Rebecca Jean Emigh published «The Unmaking of Markets» in Vectors 1.1 (2005), where she develops two new kinds of visual arguments: Composites and simulations.
As the page loads, rather small for modern screens at what I guess is 800×600 pixels, its visual elements fade in one by the other. Behind the title screen is a facsimile of a manuscript. To the left is a stack of four pairs of icons, to the right photos of tuscan hills and a field, and the text «click to begin».
Wherever I click, I get to a screen with the number «2», and arrows to the right and left indicating «next» and «previous». A few lines of text accompany a large image. When I move my mouse towards the «next» arrow, I realize that a graphic overview becomes visible on rollover. It is difficult to understand, however.

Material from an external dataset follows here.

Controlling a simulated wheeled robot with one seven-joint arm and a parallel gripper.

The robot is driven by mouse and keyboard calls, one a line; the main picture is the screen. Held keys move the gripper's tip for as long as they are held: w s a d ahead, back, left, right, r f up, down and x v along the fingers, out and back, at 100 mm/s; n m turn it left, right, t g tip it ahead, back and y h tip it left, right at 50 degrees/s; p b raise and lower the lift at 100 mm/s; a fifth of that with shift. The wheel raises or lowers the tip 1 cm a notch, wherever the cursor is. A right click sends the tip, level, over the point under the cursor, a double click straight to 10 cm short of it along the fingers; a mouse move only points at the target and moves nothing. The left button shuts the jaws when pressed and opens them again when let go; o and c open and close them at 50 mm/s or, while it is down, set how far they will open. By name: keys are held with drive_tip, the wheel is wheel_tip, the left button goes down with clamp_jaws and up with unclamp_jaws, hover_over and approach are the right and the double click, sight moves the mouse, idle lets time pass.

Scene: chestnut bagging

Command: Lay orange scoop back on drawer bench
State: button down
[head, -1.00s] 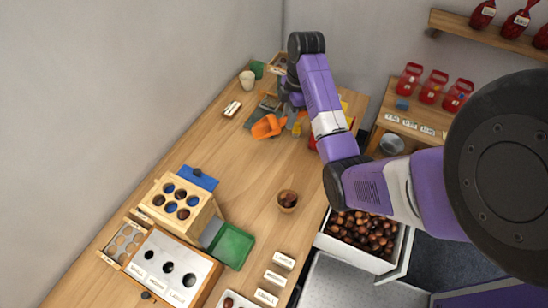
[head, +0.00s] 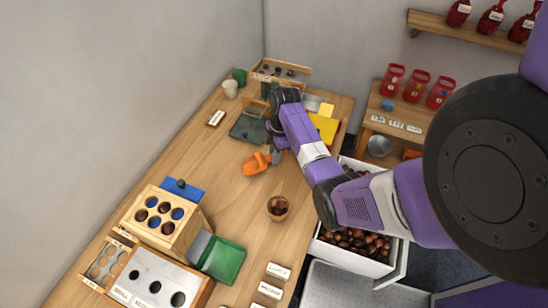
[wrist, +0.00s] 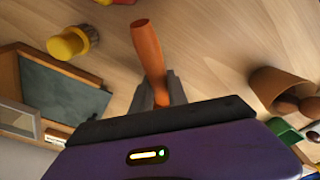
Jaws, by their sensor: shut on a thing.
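The orange scoop (head: 255,164) is at the middle of the long wooden bench top (head: 232,205) in the head view. My gripper (head: 275,153) is at its right end, over the bench. In the wrist view my gripper's fingers (wrist: 157,92) are shut on the scoop's orange handle (wrist: 147,45), which sticks out beyond them. The scoop's bowl is not seen in the wrist view. The scoop is low over the bench or on it; I cannot tell whether it touches.
A wooden cup of chestnuts (head: 277,207) stands nearer me. A dark green board (head: 249,129) and a yellow piece (head: 324,127) lie behind my gripper. The open white drawer (head: 352,261) of chestnuts is at the right. Bare bench lies left of the scoop.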

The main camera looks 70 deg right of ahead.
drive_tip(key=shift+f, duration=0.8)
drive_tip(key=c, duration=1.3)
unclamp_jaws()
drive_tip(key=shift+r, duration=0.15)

References are highlighted in blue to indicate hyperlinks the first second a page is visible, then the highlight fades. The hyperlink produces an inline full reference on rollover.
Text pages are illustrated with historical documents and paintings. At page 5 and 6 the author describes how she and her designer mimicked the geometric and perspectival style of rennaisance paintings, and it becomes clear why these paintings were chosen as illustrations.

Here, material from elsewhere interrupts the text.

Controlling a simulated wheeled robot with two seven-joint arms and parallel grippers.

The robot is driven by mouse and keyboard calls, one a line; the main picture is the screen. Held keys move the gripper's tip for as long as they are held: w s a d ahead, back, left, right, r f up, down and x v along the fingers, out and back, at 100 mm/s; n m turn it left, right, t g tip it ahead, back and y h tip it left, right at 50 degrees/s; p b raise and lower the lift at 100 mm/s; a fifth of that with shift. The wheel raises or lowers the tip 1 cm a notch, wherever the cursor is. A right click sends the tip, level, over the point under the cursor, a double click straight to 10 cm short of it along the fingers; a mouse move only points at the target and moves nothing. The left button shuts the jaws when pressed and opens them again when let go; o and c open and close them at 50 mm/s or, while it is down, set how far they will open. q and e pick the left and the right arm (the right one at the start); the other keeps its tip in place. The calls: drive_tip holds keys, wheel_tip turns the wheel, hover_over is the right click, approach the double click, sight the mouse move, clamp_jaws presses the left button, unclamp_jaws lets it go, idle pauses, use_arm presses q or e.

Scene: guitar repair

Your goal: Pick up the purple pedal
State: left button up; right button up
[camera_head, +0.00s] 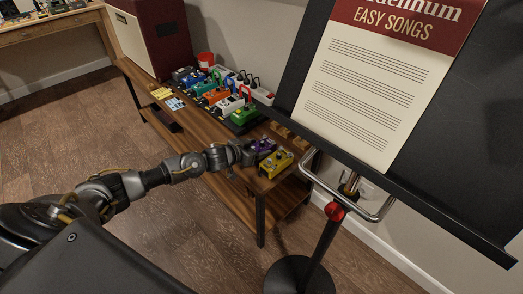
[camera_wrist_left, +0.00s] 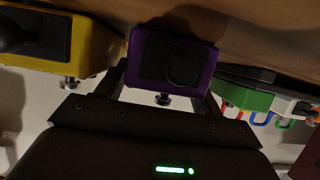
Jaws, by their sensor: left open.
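The purple pedal (camera_head: 263,146) sits on the wooden bench (camera_head: 188,117) near its front end, just behind the yellow pedal (camera_head: 275,163). My left gripper (camera_head: 243,152) reaches in from the left at the purple pedal. In the left wrist view the purple pedal (camera_wrist_left: 172,62) is between the two open fingers of my left gripper (camera_wrist_left: 165,82). I cannot tell whether the fingers touch it. The yellow pedal (camera_wrist_left: 65,42) is close beside the left finger. My right gripper is not in view.
A row of coloured pedals on a board, with a green one (camera_head: 244,114) nearest, lies farther back on the bench. A music stand with a song sheet (camera_head: 375,75) stands close on the right. A red and white amplifier (camera_head: 152,35) stands at the bench's far end.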

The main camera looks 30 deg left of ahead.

«The Unmaking of Markets» has a linear structure in six parts:
1. Introduction to microhistory through composite visuals: screens 2-8.

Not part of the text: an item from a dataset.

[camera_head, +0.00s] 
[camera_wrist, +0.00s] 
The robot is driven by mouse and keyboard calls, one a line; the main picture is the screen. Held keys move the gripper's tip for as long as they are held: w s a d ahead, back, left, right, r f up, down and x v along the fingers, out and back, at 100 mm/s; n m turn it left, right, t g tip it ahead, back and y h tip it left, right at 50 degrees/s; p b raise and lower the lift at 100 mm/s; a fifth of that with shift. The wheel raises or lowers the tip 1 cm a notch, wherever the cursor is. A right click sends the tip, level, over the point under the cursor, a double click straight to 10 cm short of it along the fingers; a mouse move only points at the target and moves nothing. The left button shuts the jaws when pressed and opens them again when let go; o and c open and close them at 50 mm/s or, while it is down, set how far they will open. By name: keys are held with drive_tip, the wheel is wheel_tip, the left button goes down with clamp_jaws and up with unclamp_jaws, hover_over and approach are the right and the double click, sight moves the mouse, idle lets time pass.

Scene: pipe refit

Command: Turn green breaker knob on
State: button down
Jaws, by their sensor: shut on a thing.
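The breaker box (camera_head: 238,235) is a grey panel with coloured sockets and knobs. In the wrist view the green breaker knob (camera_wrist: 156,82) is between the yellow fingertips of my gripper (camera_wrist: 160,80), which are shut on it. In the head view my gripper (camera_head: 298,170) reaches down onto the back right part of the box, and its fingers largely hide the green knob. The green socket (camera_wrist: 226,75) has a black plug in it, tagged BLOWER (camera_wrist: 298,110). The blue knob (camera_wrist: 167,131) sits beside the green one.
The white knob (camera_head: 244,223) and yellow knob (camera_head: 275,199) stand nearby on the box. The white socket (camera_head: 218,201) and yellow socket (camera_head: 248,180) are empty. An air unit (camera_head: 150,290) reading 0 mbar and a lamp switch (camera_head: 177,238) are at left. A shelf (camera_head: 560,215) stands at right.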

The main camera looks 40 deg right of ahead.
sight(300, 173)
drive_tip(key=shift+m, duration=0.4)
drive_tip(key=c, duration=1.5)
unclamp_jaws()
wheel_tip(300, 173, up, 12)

2. The undevelopment of Capitalism is a section presenting the research question: what happens when a more developed and a less developed market converge, and a summary of the conclusion. Screens 9-11.
3. Screens 12-14 is about the methods used.
4. Composites: Castelnuovo is the focus of the first composite, Santa Maria a Spugnole the other, forming examples of two different landholding regimes in Italy in the 16th century. The visual covers a little more than half of the screen, and stays unchanged for 10 pages of written text. As this is a historical argument, 16th-century manuscripts are cited as evidence. Some of these can be displayed by clicking hyperlinks.
The composite itself is a landscape where small figures cut out of old paintings appear and disappear. When one is clicked, a text balloon explains what the figure symbolizes, i.e., a kind of crop or the kinds of tools availble. When the balloon is clicked, the original image the figure is cut out of is shown, and if clicked again, its pictographic reference is stated.
5. A page of text introduces the simulations, which then follows as two grids of different colored squares. They are quite abstract, and I have many questions. Why are there fewer farmers in the sharecropping simulation? What is the time scale? Why are there only debts and no profits? And most importantly: What is the documentation at the base of these simulations?
6. A short evaluation of the composites and simualtions.
I find I am more interested in the historical documentation of the running text than in the composites. It provides more detail and a deeper understanding, especially when arguments are tied to historical documents. This thorough documentation is lacking in the composites, where, when I click a part of the image, it is the source of the imagery that is given, and not the documentation of the economic fact.
The two different composites do not bring out the differences of the different markets. It is only when I read the article text I understand the point. Even more difficult to understand are the simiulations, as there are no scales of referance to explain the magnitude of the transactions going on. This is acknowledged by the author in the final section of the essay.
Visually rich and elegant, and well written, the essay is a pleasure to read, and the navigational tools are very smart. If the compostites and simulations weren’t as effecitve as hoped, the essay demonstrates the power of including historical documents inside a research report.